** start of Given material **
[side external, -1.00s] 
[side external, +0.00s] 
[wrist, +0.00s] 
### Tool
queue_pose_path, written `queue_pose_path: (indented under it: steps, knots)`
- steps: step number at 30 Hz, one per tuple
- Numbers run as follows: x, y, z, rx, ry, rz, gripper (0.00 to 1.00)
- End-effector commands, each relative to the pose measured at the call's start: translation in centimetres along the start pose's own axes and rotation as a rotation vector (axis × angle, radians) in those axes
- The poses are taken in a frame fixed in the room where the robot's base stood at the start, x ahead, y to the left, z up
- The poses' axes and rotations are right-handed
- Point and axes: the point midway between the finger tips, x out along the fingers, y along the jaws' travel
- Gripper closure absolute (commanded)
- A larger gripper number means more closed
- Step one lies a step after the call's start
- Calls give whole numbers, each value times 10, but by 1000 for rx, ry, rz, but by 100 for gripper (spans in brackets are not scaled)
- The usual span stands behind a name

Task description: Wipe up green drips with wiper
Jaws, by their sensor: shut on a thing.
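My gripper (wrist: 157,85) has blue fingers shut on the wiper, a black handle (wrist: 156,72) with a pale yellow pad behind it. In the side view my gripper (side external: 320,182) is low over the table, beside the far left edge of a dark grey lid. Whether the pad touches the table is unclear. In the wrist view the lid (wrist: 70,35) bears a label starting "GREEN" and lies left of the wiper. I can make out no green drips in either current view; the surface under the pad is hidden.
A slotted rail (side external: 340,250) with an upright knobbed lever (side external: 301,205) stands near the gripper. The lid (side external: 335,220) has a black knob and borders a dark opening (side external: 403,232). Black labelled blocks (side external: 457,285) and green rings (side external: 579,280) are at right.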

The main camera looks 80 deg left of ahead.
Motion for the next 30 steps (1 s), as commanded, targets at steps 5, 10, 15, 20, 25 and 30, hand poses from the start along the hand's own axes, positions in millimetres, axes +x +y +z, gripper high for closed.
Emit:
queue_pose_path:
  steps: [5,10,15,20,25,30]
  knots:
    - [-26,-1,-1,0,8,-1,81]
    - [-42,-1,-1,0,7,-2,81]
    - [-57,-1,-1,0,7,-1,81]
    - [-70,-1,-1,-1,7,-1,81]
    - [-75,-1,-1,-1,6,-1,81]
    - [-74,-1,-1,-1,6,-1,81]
** end of Given material **
Do this:
Reprint the data above from the opening line to the line holding "- Numbers run", inclusive, and nothing else.

Response below:
[side external, -1.00s] 
[side external, +0.00s] 
[wrist, +0.00s] 
### Tool
queue_pose_path, written `queue_pose_path: (indented under it: steps, knots)`
- steps: step number at 30 Hz, one per tuple
- Numbers run as follows: x, y, z, rx, ry, rz, gripper (0.00 to 1.00)

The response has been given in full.